Required work => Exactly retype the lines from the top of the data through the line containing "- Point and", leaving out every picture.

start Supplied information

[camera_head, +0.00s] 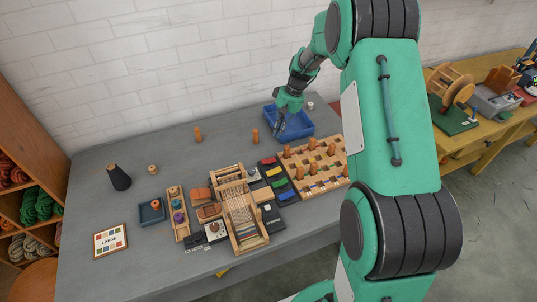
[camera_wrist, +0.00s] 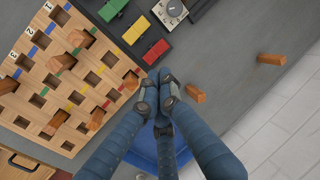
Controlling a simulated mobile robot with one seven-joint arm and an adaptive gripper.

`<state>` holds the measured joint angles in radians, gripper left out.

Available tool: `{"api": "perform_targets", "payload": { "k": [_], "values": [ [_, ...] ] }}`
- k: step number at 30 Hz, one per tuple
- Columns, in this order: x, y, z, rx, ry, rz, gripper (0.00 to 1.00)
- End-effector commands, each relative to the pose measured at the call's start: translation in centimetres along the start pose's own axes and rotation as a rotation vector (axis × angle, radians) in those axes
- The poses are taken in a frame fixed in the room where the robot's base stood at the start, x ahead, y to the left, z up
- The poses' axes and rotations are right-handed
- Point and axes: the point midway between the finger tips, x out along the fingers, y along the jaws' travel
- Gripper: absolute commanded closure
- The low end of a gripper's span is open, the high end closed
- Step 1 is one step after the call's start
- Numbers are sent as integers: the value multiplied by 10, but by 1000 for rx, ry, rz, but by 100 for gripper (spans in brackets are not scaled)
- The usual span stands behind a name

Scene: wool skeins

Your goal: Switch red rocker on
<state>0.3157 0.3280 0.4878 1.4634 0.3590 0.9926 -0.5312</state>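The red rocker (camera_wrist: 155,52) is a small red block on a dark base in the wrist view, just beyond my fingertips. It is the one nearest the wall in a row of coloured rockers and also shows in the head view (camera_head: 268,161). Which way it is tilted I cannot tell. My gripper (camera_wrist: 162,76) has its fingers together, with nothing seen between them. In the head view my gripper (camera_head: 279,130) is over the blue tray, to the right of and behind the red rocker, apart from it.
Yellow (camera_wrist: 135,30) and green (camera_wrist: 111,9) rockers sit beside the red one. A wooden peg board (camera_wrist: 66,85) with several pegs stands close by. The blue tray (camera_head: 303,128) lies below my gripper. Two loose wooden pieces (camera_wrist: 195,94) are near the wall.

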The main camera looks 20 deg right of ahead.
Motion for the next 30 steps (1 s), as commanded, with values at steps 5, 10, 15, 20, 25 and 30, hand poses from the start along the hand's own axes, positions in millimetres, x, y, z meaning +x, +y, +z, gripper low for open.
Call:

end Supplied information

Problem solution =>
[camera_head, +0.00s] 
[camera_wrist, +0.00s] 
Controlling a simulated mobile robot with one seven-joint arm and an adaptive gripper.

`<state>` holds the measured joint angles in radians, gripper left out.

Available tool: `{"api": "perform_targets", "payload": { "k": [_], "values": [ [_, ...] ] }}`
- k: step number at 30 Hz, one per tuple
- Columns, in this order: x, y, z, rx, ry, rz, gripper (0.00 to 1.00)
- End-effector commands, each relative to the pose measured at the call's start: translation in centimetres along the start pose's own axes and rotation as a rotation vector (axis × angle, radians) in those axes
- The poses are taken in a frame fixed in the room where the robot's base stood at the start, x ahead, y to the left, z up
- The poses' axes and rotations are right-handed
- Point and axes: the point midway between the finger tips, x out along the fingers, y along the jaws' travel

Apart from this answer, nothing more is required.